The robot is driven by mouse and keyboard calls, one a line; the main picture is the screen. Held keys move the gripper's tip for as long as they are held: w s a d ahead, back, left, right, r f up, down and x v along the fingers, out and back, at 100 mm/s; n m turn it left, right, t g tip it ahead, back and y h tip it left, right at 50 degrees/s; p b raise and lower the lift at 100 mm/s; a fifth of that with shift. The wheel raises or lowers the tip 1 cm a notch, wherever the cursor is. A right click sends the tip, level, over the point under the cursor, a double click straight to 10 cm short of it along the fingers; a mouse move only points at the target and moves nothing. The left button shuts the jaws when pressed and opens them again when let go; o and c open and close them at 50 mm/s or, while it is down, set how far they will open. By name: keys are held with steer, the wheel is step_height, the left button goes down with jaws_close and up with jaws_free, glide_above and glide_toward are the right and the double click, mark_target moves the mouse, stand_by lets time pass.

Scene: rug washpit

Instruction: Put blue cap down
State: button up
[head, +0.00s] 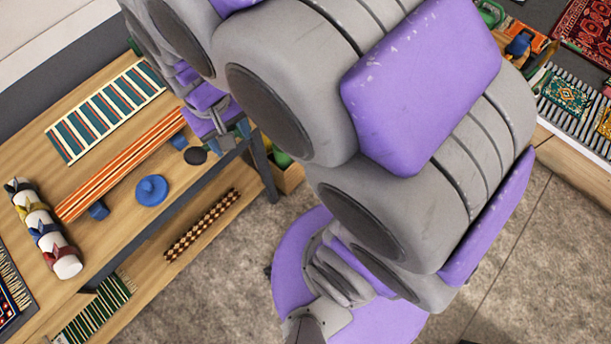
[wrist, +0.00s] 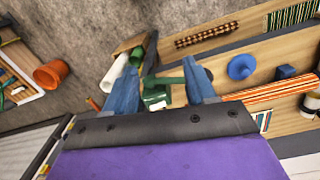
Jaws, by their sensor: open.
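The blue cap (head: 151,190) is a round disc with a raised knob. It sits on the wooden table near its front edge, and also shows in the wrist view (wrist: 241,67), right of the fingers. My gripper (head: 224,136) is at the table's edge, right of the cap and apart from it. In the wrist view my gripper (wrist: 162,78) has its two blue-grey fingers spread, with nothing held between them. A crate with green and white items shows beyond the gap. The arm hides part of the table's right end in the head view.
A striped orange roll (head: 120,178) lies behind the cap on blue supports. A dark disc (head: 195,156) lies between cap and gripper. A white roll with colored ties (head: 45,230) lies left. A lower shelf holds a patterned roll (head: 202,224). An orange pot (wrist: 50,73) stands on the floor.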

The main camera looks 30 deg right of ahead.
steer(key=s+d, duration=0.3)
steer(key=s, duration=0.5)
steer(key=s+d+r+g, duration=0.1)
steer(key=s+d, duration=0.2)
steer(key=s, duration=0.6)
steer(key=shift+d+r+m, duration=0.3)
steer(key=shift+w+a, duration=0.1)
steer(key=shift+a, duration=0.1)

■ **YOUR OBJECTIVE**
Repeat the material above in full and exactly, omitting the pictures.

■ **COMPLETED TASK**
The robot is driven by mouse and keyboard calls, one a line; the main picture is the screen. Held keys move the gripper's tip for as long as they are held: w s a d ahead, back, left, right, r f up, down and x v along the fingers, out and back, at 100 mm/s; n m turn it left, right, t g tip it ahead, back and y h tip it left, right at 50 degrees/s; p b raise and lower the lift at 100 mm/s; a fifth of that with shift. The wheel raises or lowers the tip 1 cm a notch, wherever the cursor is. A right click sends the tip, level, over the point under the cursor, a double click straight to 10 cm short of it along the fingers; a mouse move only points at the target and moves nothing. The left button shuts the jaws when pressed and opens them again when let go; o and c open and close them at 50 mm/s or, while it is down, set how far they will open. By name: keys are held with steer, the wheel is step_height, the left button goes down with jaws_close and up with jaws_free, glide_above and glide_toward are the right and the double click, mark_target moves the mouse, stand_by lets time pass.

Scene: rug washpit

Instruction: Put blue cap down
State: button up
[head, +0.00s] 
[wrist, +0.00s] 
Jaws, by their sensor: open.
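The blue cap (head: 151,190) is a round disc with a raised knob. It sits on the wooden table near its front edge, and also shows in the wrist view (wrist: 241,67), right of the fingers. My gripper (head: 224,136) is at the table's edge, right of the cap and apart from it. In the wrist view my gripper (wrist: 162,78) has its two blue-grey fingers spread, with nothing held between them. A crate with green and white items shows beyond the gap. The arm hides part of the table's right end in the head view.
A striped orange roll (head: 120,178) lies behind the cap on blue supports. A dark disc (head: 195,156) lies between cap and gripper. A white roll with colored ties (head: 45,230) lies left. A lower shelf holds a patterned roll (head: 202,224). An orange pot (wrist: 50,73) stands on the floor.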

The main camera looks 30 deg right of ahead.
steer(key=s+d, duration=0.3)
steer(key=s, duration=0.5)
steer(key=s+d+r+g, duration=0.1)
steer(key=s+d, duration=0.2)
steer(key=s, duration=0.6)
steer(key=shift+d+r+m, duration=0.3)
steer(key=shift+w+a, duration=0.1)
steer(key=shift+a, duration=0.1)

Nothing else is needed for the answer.